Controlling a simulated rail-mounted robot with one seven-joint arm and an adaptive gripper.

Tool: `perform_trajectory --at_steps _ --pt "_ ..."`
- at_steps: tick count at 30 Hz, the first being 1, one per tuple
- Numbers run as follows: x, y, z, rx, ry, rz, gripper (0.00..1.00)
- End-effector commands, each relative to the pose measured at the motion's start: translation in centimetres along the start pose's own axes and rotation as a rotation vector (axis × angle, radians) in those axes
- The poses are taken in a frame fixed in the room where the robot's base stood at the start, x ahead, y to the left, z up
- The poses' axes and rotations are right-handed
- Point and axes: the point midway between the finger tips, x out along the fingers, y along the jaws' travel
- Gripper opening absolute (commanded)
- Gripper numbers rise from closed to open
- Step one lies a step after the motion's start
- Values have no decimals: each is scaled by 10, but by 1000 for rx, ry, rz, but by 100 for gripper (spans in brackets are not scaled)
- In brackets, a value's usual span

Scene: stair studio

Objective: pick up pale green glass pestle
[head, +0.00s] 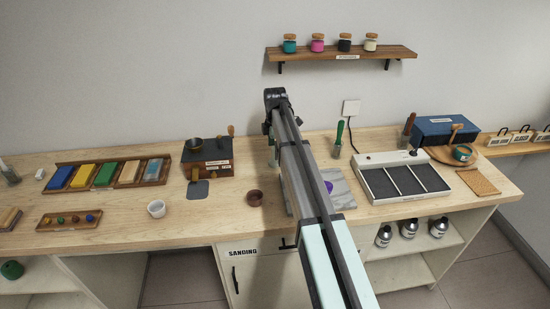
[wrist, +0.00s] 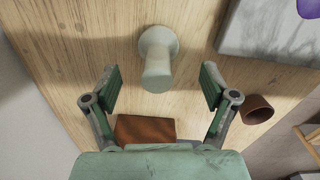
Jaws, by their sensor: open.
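The pale green glass pestle (wrist: 158,62) is in the wrist view, on the wood worktop. It has a wide round end and a narrower stem pointing down the picture; it seems to stand upright. My gripper (wrist: 160,84) is open, with one green-padded finger to the left of the pestle and one to the right. Neither finger touches it, and clear gaps show on both sides.
A brown block (wrist: 146,130) lies below the pestle in the wrist view. A small brown cup (wrist: 257,109) is at the right, and a grey marble slab (wrist: 262,32) at upper right. In the head view, a divided tray (head: 368,188) stands right of my arm.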

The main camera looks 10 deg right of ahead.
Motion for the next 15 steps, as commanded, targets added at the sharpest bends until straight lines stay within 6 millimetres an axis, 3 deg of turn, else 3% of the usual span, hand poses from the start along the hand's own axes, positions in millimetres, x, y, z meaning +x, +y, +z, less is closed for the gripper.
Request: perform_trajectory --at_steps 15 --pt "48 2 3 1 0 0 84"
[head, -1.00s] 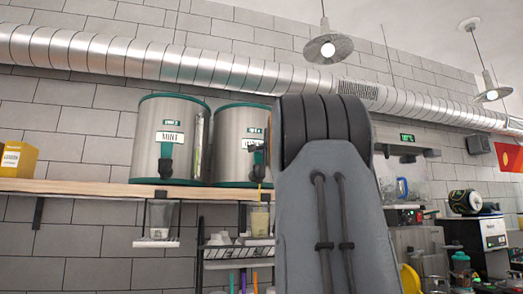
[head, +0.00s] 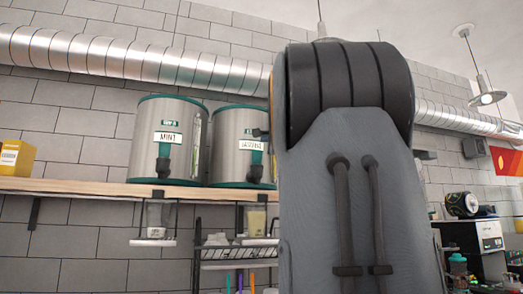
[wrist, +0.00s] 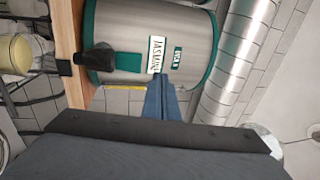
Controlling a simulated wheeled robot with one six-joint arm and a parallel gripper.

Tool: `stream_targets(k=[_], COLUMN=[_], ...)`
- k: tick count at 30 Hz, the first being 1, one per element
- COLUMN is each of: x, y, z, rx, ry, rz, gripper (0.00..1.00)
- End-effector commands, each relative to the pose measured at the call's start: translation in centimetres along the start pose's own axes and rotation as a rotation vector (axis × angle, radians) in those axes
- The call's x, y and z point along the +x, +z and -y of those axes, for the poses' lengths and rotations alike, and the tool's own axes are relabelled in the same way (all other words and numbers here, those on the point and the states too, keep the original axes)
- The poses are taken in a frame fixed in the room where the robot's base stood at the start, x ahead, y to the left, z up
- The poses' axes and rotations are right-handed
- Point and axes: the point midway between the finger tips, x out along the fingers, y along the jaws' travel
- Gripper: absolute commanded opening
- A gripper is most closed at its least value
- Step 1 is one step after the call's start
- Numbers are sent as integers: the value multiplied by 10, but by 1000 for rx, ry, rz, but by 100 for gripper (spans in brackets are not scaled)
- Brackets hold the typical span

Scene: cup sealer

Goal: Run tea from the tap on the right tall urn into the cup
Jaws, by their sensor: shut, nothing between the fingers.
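The right tall urn (head: 232,125), steel with green trim and labelled JASMINE, stands on the shelf; it also shows sideways in the wrist view (wrist: 130,25). Its black tap (head: 255,172) is at the front near the base and also shows in the wrist view (wrist: 97,60). The cup (head: 256,221), clear with pale yellow tea inside, stands below the tap; part of it shows at the left of the wrist view (wrist: 14,54). No stream shows between tap and cup. My gripper (wrist: 163,92) is shut and empty, in front of the urn's label area, apart from the tap.
A second urn labelled MINT (head: 167,140) stands left, with an empty-looking cup (head: 158,217) on a small stand below. The wooden shelf (head: 80,187) carries both urns and a yellow box (head: 14,157). A wire rack (head: 225,254) is below. My arm hides the right middle.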

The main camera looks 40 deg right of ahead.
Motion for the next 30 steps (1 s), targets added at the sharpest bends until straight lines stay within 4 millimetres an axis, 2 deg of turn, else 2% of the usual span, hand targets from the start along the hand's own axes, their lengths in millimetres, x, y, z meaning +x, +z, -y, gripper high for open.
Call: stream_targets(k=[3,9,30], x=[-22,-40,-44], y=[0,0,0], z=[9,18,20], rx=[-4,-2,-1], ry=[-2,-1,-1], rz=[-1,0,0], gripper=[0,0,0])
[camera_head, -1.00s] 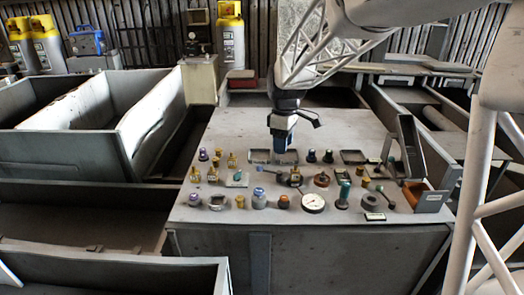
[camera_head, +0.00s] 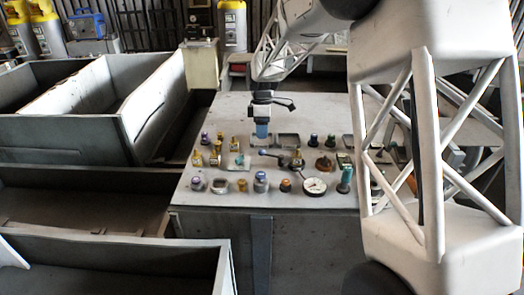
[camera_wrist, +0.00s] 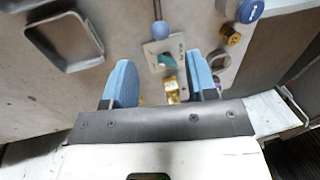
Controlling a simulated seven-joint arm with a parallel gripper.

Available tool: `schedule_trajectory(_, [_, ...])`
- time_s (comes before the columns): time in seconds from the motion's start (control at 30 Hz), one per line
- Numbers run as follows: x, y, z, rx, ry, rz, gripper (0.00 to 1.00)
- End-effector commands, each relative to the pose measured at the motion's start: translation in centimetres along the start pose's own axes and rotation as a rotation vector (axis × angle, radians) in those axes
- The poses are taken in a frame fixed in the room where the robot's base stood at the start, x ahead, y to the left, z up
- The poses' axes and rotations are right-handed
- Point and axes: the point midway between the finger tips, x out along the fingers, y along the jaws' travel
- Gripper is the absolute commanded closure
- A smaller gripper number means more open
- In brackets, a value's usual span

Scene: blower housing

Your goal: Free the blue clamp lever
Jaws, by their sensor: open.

> _Exercise_:
Retype the listing exactly. Pictures do not belong in the copy.

> _Finished exercise_:
Controlling a simulated rail-mounted robot with one seven-joint arm and an adaptive gripper.

Tool: `perform_trajectory --at_steps _ --pt "_ ..."`
- at_steps: tick count at 30 Hz, the first being 1, one per tuple
- Numbers run as follows: x, y, z, rx, ry, rz, gripper (0.00..1.00)
- End-effector commands, each relative to the pose measured at the motion's start: translation in centimetres along the start pose's own axes and rotation as a rotation vector (axis × angle, radians) in those axes
- The poses are taken in a frame fixed in the room where the robot's base stood at the start, x ahead, y to the left, z up
- The poses' axes and rotations are right-handed
- Point and axes: the point midway between the finger tips, x out along the fingers, y along the jaws' travel
- Gripper opening absolute (commanded)
- Gripper numbers rise from closed to open
- Step one lies a step after the motion's start
- Values have no decimals: each is scaled by 10, but by 1000 for rx, ry, rz, but by 100 for gripper (spans in brackets are not scaled)
- In brackets, a value's usual span

Scene: stair studio

Objective: pick up pale green glass pestle
[head, +0.00s] 
[wrist, +0.00s] 
Jaws, by their sensor: open.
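The pale green glass pestle (wrist: 158,62) is in the wrist view, on the wood worktop. It has a wide round end and a narrower stem pointing down the picture; it seems to stand upright. My gripper (wrist: 160,84) is open, with one green-padded finger to the left of the pestle and one to the right. Neither finger touches it, and clear gaps show on both sides.
A brown block (wrist: 146,130) lies below the pestle in the wrist view. A small brown cup (wrist: 257,109) is at the right, and a grey marble slab (wrist: 262,32) at upper right. In the head view, a divided tray (head: 368,188) stands right of my arm.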

The main camera looks 10 deg right of ahead.
Motion for the next 15 steps, as commanded, targets added at the sharpest bends until straight lines stay within 6 millimetres an axis, 3 deg of turn, else 3% of the usual span, hand poses from the start along the hand's own axes, positions in millimetres, x, y, z meaning +x, +y, +z, less is closed for the gripper.
Request: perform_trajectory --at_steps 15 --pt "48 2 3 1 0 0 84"
[head, -1.00s] 
[head, +0.00s] 
[wrist, +0.00s] 
Controlling a simulated wheeled robot with one six-joint arm and a parallel gripper.

Tool: `stream_targets(k=[_], COLUMN=[_], ...)`
- k: tick count at 30 Hz, the first being 1, one per element
- COLUMN is each of: x, y, z, rx, ry, rz, gripper (0.00..1.00)
- End-effector commands, each relative to the pose measured at the call's start: translation in centimetres along the start pose's own axes and rotation as a rotation vector (axis × angle, radians) in those axes
- The call's x, y and z point along the +x, +z and -y of those axes, for the poses' lengths and rotations alike, and the tool's own axes are relabelled in the same way (all other words and numbers here, those on the point and the states too, keep the original axes)
- The poses are taken in a frame fixed in the room where the robot's base stood at the start, x ahead, y to the left, z up
- The poses' axes and rotations are right-handed
- Point and axes: the point midway between the finger tips, x out along the fingers, y along the jaws' travel
- Gripper: absolute commanded opening
- A gripper is most closed at its least value
- Step 1 is one step after the call's start
- Numbers are sent as integers: the value multiplied by 10, but by 1000 for rx, ry, rz, but by 100 for gripper (spans in brackets are not scaled)
- Brackets hold the typical span

Scene: cup sealer

Goal: Run tea from the tap on the right tall urn into the cup
Jaws, by their sensor: shut, nothing between the fingers.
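The right tall urn (head: 232,125), steel with green trim and labelled JASMINE, stands on the shelf; it also shows sideways in the wrist view (wrist: 130,25). Its black tap (head: 255,172) is at the front near the base and also shows in the wrist view (wrist: 97,60). The cup (head: 256,221), clear with pale yellow tea inside, stands below the tap; part of it shows at the left of the wrist view (wrist: 14,54). No stream shows between tap and cup. My gripper (wrist: 163,92) is shut and empty, in front of the urn's label area, apart from the tap.
A second urn labelled MINT (head: 167,140) stands left, with an empty-looking cup (head: 158,217) on a small stand below. The wooden shelf (head: 80,187) carries both urns and a yellow box (head: 14,157). A wire rack (head: 225,254) is below. My arm hides the right middle.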

The main camera looks 40 deg right of ahead.
Motion for the next 30 steps (1 s), targets added at the sharpest bends until straight lines stay within 4 millimetres an axis, 2 deg of turn, else 2% of the usual span, hand targets from the start along the hand's own axes, their lengths in millimetres, x, y, z meaning +x, +z, -y, gripper high for open.
Call: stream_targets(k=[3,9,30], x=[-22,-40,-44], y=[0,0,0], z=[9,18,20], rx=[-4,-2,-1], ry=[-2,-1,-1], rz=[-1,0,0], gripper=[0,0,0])
[camera_head, -1.00s] 
[camera_head, +0.00s] 
[camera_wrist, +0.00s] 
Controlling a simulated seven-joint arm with a parallel gripper.

Available tool: `schedule_trajectory(_, [_, ...])`
- time_s (comes before the columns): time in seconds from the motion's start (control at 30 Hz), one per line
- Numbers run as follows: x, y, z, rx, ry, rz, gripper (0.00 to 1.00)
- End-effector commands, each relative to the pose measured at the motion's start: translation in centimetres along the start pose's own axes and rotation as a rotation vector (axis × angle, radians) in those axes
- The poses are taken in a frame fixed in the room where the robot's base stood at the start, x ahead, y to the left, z up
- The poses' axes and rotations are right-handed
- Point and axes: the point midway between the finger tips, x out along the fingers, y along the jaws' travel
- Gripper is the absolute commanded closure
- A smaller gripper number means more open
- In brackets, a value's usual span

Scene: blower housing

Your goal: Free the blue clamp lever
Jaws, by their sensor: open.

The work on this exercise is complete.